=== GIVEN INFORMATION ===

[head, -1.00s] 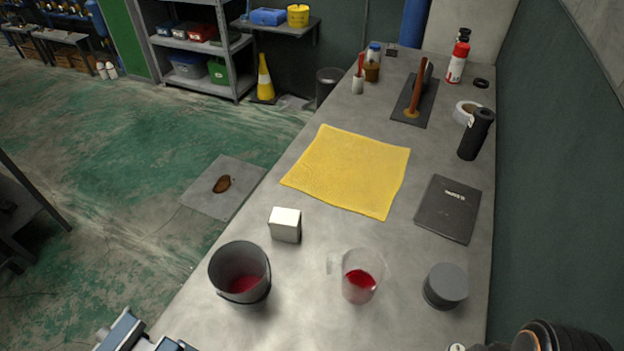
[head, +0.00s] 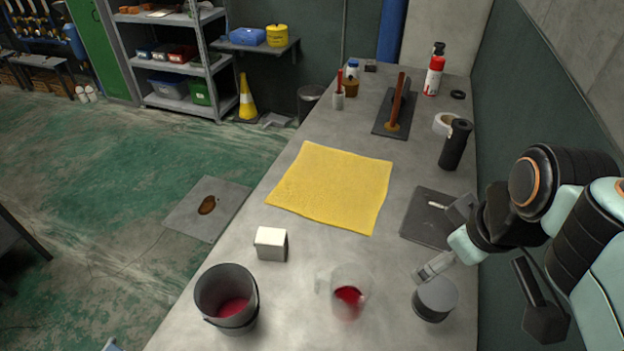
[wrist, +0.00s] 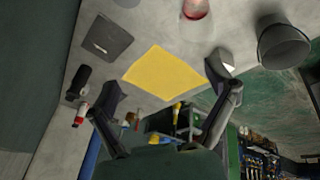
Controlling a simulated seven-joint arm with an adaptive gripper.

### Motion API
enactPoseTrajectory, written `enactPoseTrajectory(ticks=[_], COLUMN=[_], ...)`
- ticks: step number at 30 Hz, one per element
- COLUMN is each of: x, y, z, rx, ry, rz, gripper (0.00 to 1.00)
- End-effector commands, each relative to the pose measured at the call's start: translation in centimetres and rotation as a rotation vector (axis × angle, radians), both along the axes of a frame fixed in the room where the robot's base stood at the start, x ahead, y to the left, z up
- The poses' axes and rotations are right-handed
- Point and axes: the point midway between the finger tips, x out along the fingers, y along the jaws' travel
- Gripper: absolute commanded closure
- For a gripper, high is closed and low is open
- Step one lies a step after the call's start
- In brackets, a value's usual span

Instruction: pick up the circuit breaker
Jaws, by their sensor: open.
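A small white block (head: 271,243), the only thing that looks like it could be the circuit breaker, sits on the bench between the yellow cloth (head: 335,185) and the dark bucket (head: 228,300). In the wrist view, a white patch of it (wrist: 229,67) shows beside the right finger, which partly hides it. My gripper (head: 432,237) is open and empty, above the right side of the bench, well to the right of the block. In the wrist view, my gripper's fingers (wrist: 165,80) are spread wide with the cloth seen between them.
A clear jug of red liquid (head: 347,292) and a grey round tin (head: 435,299) stand at the front. A dark notebook (head: 424,229) lies under my arm. A black cylinder (head: 456,145) and tape roll (head: 444,123) are near the right wall. Bench around the block is clear.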

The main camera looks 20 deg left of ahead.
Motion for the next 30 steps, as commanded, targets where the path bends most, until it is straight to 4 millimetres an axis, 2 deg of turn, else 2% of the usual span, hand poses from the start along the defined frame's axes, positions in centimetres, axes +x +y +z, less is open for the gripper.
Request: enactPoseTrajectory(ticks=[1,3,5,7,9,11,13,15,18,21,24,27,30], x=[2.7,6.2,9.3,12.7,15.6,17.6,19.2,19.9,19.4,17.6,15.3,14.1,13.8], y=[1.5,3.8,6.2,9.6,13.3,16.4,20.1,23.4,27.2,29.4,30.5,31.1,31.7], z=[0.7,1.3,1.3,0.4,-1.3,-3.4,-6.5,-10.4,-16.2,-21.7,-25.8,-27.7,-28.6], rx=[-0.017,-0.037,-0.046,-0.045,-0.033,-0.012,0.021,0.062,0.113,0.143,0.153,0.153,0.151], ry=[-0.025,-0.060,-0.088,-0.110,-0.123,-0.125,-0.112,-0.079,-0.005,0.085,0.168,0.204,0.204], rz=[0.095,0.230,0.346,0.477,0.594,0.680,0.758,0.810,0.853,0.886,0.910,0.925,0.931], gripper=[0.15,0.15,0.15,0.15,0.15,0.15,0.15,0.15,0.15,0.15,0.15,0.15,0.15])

===

Write out nothing but the lines from the start of the data through the line with "- ticks: step". Leave out the pictures.

FINISHED TASK:
[head, -1.00s] 
[head, +0.00s] 
[wrist, +0.00s] 
Controlling a simulated seven-joint arm with an adaptive gripper.

### Motion API
enactPoseTrajectory, written `enactPoseTrajectory(ticks=[_], COLUMN=[_], ...)`
- ticks: step number at 30 Hz, one per element

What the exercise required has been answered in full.